__Written instruction__
Locate and copy each line in the data that contains the word "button".
-- START OF Given information --
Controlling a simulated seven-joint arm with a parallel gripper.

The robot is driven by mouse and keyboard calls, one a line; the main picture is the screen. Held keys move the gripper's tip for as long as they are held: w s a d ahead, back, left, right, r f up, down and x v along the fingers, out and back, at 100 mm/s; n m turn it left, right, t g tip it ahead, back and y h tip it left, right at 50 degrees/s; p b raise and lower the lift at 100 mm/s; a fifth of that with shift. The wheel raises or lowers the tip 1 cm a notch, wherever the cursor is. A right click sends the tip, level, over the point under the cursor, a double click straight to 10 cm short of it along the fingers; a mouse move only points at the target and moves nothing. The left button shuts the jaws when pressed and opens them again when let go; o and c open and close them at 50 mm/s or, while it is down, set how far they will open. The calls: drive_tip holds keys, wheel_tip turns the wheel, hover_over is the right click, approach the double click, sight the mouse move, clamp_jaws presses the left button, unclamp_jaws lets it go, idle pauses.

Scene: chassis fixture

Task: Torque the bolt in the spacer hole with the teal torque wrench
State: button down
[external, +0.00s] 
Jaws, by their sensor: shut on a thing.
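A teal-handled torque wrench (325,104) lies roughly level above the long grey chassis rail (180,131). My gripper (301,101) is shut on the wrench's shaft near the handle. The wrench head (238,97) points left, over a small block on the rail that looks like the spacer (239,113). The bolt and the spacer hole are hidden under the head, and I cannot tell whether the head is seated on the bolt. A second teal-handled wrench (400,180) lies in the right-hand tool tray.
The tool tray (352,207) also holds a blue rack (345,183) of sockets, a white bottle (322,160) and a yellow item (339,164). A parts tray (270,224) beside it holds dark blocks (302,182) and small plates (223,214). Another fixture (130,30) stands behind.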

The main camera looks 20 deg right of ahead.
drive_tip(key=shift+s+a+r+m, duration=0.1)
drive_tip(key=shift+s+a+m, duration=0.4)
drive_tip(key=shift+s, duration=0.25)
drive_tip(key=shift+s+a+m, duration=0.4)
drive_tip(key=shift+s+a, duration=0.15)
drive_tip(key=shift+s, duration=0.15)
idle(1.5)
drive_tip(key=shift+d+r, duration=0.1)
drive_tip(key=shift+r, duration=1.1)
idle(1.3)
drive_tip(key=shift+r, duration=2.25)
-- END OF Given information --
__Result of the task__
The robot is driven by mouse and keyboard calls, one a line; the main picture is the screen. Held keys move the gripper's tip for as long as they are held: w s a d ahead, back, left, right, r f up, down and x v along the fingers, out and back, at 100 mm/s; n m turn it left, right, t g tip it ahead, back and y h tip it left, right at 50 degrees/s; p b raise and lower the lift at 100 mm/s; a fifth of that with shift. The wheel raises or lowers the tip 1 cm a notch, wherever the cursor is. A right click sends the tip, level, over the point under the cursor, a double click straight to 10 cm short of it along the fingers; a mouse move only points at the target and moves nothing. The left button shuts the jaws when pressed and opens them again when let go; o and c open and close them at 50 mm/s or, while it is down, set how far they will open. The calls: drive_tip holds keys, wheel_tip turns the wheel, hover_over is the right click, approach the double click, sight the mouse move, clamp_jaws presses the left button, unclamp_jaws lets it go, idle pauses.
State: button down

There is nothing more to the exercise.